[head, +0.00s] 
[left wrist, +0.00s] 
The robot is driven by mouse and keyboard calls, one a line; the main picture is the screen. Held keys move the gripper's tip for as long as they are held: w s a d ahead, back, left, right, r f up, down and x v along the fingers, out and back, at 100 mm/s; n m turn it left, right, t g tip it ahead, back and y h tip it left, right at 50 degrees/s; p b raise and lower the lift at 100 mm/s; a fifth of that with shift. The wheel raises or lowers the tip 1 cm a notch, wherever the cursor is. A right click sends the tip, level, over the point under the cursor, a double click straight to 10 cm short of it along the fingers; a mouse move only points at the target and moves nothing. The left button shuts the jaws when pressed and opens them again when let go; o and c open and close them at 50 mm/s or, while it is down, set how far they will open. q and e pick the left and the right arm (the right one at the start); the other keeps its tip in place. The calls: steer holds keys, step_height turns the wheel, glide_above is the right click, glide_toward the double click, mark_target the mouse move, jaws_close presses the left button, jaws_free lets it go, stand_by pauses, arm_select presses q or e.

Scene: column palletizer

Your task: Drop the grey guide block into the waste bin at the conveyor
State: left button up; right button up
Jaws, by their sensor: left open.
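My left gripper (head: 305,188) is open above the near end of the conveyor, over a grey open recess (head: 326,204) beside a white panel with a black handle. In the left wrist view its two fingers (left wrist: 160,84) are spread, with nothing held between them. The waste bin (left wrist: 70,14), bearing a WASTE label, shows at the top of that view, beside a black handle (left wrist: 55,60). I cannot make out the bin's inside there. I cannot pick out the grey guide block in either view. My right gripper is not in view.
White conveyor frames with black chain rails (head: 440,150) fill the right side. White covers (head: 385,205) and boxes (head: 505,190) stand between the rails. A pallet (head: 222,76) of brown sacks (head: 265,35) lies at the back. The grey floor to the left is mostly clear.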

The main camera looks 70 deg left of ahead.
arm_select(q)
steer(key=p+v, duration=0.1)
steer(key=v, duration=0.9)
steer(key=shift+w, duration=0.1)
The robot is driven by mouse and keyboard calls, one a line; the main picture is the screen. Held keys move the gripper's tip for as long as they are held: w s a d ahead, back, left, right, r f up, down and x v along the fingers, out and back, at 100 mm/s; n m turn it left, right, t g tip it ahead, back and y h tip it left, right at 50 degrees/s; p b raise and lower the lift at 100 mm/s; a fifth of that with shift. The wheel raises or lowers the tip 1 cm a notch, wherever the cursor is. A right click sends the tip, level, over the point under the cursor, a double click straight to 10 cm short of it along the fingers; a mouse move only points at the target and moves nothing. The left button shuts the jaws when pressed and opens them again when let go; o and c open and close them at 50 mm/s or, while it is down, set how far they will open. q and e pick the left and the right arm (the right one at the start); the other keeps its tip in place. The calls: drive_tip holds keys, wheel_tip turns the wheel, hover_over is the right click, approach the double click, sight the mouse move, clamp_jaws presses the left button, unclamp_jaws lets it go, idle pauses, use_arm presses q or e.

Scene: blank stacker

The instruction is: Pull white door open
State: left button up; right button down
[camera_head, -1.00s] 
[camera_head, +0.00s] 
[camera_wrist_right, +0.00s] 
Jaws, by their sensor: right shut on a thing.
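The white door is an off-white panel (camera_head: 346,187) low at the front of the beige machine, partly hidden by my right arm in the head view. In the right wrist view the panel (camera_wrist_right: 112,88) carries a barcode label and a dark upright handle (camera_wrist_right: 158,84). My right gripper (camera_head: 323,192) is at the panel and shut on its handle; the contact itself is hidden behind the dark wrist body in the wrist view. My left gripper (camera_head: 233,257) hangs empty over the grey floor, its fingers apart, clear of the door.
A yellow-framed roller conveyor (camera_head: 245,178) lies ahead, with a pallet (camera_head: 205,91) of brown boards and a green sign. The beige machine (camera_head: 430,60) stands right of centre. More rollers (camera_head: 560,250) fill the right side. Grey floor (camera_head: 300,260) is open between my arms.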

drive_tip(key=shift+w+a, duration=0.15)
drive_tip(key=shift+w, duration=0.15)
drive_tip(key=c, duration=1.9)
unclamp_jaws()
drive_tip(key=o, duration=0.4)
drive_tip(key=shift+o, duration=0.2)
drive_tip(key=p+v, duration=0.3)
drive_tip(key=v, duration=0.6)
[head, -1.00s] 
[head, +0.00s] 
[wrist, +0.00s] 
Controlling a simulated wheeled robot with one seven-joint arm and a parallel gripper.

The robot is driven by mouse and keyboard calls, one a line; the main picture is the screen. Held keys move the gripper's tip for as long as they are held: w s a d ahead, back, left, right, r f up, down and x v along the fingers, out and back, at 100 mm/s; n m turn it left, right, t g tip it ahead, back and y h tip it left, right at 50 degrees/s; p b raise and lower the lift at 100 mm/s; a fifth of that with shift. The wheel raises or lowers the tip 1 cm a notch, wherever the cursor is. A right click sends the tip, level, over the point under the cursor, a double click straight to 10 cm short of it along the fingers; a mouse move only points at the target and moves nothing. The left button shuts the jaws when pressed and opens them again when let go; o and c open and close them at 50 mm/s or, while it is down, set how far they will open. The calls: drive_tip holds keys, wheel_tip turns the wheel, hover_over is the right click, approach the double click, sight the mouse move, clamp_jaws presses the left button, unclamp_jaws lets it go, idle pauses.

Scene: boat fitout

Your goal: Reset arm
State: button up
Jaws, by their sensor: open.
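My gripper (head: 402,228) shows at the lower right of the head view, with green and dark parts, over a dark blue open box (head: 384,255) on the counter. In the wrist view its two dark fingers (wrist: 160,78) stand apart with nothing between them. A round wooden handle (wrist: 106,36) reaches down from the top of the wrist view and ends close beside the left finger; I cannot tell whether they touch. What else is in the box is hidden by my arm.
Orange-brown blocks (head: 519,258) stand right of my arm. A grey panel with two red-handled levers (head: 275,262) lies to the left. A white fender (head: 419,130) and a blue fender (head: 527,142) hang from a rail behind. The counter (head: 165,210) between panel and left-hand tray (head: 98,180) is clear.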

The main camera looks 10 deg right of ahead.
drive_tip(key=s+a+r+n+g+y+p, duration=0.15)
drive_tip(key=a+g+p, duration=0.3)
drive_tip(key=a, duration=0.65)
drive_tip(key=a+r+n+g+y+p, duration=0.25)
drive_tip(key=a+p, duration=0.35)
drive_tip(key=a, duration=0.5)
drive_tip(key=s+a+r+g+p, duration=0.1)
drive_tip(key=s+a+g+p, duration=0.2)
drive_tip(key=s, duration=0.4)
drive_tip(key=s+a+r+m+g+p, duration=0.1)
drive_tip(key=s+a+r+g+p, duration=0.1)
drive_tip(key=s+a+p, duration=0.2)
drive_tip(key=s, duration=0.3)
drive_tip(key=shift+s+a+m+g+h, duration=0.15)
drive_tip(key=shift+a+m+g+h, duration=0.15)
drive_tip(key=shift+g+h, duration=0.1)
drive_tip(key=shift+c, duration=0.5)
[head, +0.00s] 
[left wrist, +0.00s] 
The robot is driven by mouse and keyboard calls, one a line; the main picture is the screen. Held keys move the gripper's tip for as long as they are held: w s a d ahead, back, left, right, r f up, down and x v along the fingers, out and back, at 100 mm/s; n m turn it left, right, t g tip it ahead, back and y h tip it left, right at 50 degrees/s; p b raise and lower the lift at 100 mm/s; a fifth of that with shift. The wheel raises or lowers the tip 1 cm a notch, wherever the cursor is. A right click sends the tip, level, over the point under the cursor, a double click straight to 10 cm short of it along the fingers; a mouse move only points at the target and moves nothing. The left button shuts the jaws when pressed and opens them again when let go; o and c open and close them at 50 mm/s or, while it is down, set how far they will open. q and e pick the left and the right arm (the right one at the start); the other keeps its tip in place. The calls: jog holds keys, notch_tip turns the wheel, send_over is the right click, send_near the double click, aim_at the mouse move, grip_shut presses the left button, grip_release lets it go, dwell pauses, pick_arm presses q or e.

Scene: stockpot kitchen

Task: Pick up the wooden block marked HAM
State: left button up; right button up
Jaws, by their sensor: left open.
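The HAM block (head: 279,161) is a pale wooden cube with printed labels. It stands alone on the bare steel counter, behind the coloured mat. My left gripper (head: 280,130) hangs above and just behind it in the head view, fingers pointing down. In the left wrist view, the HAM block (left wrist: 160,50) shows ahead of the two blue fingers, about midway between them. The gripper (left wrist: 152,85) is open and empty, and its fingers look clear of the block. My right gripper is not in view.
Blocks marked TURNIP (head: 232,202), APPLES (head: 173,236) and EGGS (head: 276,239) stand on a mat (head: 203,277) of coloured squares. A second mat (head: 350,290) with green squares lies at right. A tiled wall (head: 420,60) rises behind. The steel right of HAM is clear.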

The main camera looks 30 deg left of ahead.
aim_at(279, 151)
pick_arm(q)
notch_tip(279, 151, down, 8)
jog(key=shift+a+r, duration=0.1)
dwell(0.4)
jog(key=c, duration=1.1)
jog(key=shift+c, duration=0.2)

----

Brief: Look through the listing and extract every line with "Scene" in it.

Expected answer:
Scene: column palletizer
Scene: blank stacker
Scene: boat fitout
Scene: stockpot kitchen

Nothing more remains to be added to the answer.